— START Information provided —

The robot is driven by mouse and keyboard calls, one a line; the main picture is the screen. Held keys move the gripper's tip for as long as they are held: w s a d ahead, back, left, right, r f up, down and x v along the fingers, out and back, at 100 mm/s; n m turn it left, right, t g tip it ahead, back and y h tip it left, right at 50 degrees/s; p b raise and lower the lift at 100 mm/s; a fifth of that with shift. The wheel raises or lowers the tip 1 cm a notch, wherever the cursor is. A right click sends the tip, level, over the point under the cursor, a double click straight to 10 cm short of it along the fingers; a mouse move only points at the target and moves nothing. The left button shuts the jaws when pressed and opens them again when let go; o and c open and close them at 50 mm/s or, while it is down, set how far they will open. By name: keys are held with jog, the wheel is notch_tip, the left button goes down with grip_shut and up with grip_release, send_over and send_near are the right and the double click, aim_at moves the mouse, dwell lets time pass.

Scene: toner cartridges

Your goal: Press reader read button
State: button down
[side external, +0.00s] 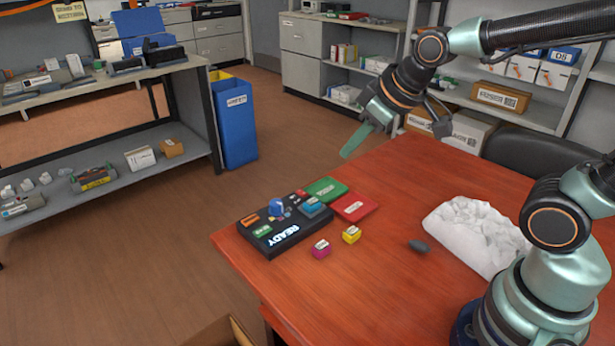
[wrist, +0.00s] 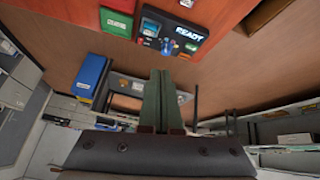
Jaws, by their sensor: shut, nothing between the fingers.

— END Information provided —
— START Information provided —

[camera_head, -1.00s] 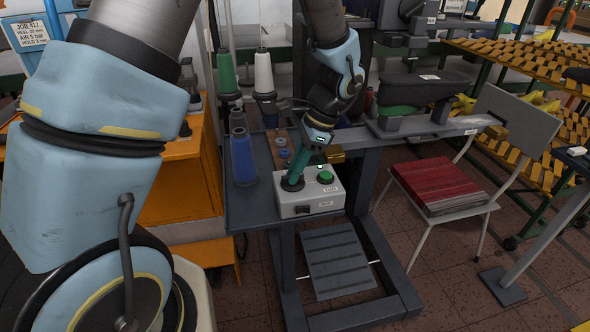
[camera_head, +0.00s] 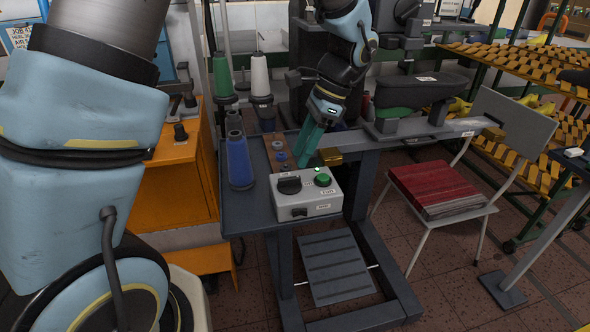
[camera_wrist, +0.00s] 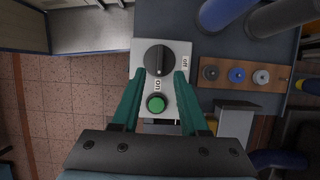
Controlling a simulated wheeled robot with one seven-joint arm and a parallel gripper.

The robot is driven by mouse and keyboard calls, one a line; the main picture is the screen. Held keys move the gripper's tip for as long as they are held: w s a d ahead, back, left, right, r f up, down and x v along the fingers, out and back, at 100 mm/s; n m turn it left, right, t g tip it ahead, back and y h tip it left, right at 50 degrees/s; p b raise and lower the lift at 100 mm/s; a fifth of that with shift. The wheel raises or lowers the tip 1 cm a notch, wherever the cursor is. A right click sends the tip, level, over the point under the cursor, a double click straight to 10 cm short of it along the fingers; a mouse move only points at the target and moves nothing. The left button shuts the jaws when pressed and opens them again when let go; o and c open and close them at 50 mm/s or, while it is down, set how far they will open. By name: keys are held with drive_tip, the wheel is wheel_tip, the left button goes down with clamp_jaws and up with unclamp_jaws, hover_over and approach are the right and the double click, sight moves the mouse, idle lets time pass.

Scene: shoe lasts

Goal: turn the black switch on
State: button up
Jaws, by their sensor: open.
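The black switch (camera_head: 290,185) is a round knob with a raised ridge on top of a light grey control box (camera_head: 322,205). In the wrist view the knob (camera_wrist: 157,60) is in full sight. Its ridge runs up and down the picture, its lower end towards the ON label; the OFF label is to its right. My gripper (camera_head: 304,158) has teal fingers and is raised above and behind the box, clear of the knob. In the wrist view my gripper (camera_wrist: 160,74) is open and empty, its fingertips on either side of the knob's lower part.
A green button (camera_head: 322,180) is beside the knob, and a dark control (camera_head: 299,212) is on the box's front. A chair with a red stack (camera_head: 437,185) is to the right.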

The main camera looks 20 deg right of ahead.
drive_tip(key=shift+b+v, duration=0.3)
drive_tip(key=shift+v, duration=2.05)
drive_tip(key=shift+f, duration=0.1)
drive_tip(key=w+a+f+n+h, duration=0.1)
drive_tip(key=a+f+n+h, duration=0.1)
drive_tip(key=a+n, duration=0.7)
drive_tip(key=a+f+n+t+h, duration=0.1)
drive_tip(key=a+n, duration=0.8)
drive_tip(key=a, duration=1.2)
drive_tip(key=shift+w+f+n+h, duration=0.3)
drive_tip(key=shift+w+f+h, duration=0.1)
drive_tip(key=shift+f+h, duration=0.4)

— END Information provided —
— START Information provided —

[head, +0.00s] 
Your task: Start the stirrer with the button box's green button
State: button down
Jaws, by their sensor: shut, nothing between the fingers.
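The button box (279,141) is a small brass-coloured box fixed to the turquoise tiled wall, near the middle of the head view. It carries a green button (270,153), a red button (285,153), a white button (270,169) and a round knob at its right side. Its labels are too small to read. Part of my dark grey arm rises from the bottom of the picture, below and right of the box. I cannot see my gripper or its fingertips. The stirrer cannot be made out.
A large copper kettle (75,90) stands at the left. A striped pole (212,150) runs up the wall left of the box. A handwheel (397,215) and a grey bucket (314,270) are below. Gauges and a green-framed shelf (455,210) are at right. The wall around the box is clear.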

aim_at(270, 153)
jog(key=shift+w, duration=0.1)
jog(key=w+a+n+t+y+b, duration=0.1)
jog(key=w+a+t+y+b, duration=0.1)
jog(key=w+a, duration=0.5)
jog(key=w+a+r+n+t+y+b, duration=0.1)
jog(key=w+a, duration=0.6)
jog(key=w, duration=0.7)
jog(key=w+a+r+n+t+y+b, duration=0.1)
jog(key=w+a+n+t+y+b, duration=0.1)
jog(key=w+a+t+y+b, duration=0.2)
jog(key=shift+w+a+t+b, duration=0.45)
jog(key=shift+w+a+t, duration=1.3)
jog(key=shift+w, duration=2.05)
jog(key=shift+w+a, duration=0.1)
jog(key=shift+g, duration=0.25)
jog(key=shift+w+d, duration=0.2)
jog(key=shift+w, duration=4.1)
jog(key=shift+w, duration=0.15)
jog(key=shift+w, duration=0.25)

— END Information provided —

What the task asks
Copy each line above that contains the word "Scene".

Written answer
Scene: toner cartridges
Scene: shoe lasts

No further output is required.